_To be done_
Return only those lines from the line containing "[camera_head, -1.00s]" to the line containing "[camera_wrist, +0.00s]", both included, and please omit the pictures.
>> BEGIN Information shown
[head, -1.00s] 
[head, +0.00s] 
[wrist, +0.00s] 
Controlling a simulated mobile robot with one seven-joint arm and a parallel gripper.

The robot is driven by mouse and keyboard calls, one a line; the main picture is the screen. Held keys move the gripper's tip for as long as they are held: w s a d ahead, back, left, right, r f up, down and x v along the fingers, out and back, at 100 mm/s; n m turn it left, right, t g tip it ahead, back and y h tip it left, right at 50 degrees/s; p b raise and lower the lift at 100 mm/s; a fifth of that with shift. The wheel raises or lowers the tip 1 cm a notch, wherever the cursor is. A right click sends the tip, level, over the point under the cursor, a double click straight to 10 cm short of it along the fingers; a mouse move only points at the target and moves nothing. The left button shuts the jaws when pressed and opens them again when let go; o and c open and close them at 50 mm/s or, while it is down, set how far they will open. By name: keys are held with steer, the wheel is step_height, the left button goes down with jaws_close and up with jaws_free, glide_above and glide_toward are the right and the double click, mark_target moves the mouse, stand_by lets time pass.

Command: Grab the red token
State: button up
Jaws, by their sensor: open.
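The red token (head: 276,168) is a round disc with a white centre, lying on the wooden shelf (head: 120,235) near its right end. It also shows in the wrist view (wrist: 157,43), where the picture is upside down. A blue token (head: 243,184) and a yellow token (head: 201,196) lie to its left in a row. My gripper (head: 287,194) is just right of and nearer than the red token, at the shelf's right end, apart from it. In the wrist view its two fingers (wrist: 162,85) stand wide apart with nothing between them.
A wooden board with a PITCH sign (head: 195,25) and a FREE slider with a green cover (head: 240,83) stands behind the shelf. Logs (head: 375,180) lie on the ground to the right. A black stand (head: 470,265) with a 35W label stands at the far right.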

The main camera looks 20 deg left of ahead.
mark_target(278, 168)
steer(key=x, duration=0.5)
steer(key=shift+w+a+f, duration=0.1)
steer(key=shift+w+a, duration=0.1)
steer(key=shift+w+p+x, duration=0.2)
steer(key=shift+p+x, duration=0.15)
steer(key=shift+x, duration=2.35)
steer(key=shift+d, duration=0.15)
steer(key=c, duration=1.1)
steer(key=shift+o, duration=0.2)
>> END Information shown
>> BEGIN Information shown
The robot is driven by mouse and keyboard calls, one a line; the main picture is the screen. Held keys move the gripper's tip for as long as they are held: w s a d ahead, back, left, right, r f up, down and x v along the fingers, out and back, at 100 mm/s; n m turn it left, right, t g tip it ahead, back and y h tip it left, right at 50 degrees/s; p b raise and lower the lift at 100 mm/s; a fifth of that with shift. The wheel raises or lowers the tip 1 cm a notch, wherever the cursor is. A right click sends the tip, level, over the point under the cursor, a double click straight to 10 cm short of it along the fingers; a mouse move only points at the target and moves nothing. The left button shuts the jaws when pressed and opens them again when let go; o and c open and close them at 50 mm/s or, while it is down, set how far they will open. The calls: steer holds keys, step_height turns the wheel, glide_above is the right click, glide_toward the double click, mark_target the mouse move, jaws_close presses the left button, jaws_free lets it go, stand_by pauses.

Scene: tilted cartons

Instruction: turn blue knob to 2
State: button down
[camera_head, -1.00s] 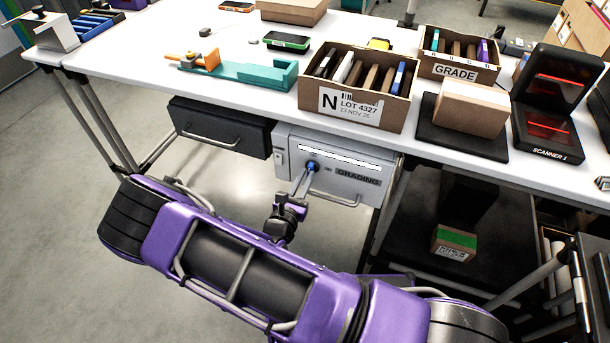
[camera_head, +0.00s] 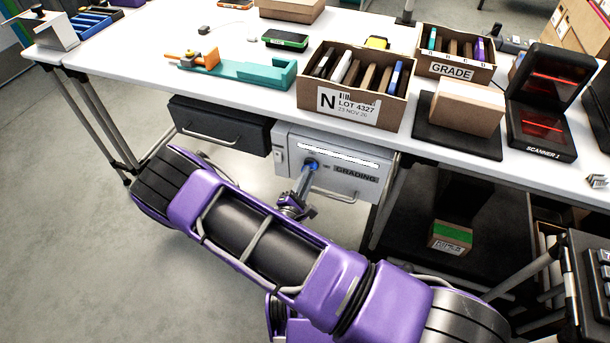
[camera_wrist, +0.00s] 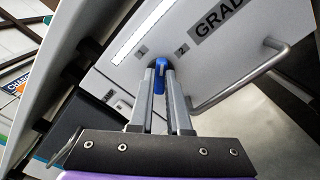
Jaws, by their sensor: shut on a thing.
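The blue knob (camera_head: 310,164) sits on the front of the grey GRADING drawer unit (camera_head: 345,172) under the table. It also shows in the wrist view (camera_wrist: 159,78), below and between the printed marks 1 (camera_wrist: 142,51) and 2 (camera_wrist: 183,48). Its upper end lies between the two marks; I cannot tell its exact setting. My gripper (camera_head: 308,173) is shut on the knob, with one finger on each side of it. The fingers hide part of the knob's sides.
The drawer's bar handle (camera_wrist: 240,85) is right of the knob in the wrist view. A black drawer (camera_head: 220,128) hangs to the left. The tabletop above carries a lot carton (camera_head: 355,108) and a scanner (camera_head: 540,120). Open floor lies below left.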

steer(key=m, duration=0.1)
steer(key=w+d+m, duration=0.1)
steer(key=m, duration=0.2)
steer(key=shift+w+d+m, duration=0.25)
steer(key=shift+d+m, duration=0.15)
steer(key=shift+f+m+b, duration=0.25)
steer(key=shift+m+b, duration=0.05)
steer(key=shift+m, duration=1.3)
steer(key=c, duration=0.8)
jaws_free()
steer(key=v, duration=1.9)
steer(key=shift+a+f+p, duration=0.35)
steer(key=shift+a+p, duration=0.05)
>> END Information shown
_Result of this exercise_
[camera_head, -1.00s] 
[camera_head, +0.00s] 
[camera_wrist, +0.00s] 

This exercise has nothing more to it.